● **SOURCE DATA**:
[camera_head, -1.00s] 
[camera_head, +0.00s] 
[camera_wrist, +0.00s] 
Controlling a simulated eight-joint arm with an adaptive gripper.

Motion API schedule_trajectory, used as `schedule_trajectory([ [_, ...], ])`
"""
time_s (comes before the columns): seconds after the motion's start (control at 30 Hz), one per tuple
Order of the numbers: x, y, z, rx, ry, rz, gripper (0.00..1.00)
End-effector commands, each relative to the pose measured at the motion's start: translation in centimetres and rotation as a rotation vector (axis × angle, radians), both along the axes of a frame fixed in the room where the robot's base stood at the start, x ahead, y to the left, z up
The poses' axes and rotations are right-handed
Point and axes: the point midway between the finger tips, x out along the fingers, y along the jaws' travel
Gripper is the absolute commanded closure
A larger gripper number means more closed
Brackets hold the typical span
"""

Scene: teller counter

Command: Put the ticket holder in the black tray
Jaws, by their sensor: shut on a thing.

● **INSTRUCTION**: Reproduce every line above without error.

● **CORRECT ANSWER**:
[camera_head, -1.00s] 
[camera_head, +0.00s] 
[camera_wrist, +0.00s] 
Controlling a simulated eight-joint arm with an adaptive gripper.

Motion API schedule_trajectory, used as `schedule_trajectory([ [_, ...], ])`
"""
time_s (comes before the columns): seconds after the motion's start (control at 30 Hz), one per tuple
Order of the numbers: x, y, z, rx, ry, rz, gripper (0.00..1.00)
End-effector commands, each relative to the pose measured at the motion's start: translation in centimetres and rotation as a rotation vector (axis × angle, radians), both along the axes of a frame fixed in the room where the robot's base stood at the start, x ahead, y to the left, z up
The poses' axes and rotations are right-handed
Point and axes: the point midway between the finger tips, x out along the fingers, y along the jaws' travel
Gripper is the absolute commanded closure
A larger gripper number means more closed
Brackets hold the typical span
"""

Scene: teller counter

Command: Put the ticket holder in the black tray
Jaws, by their sensor: shut on a thing.

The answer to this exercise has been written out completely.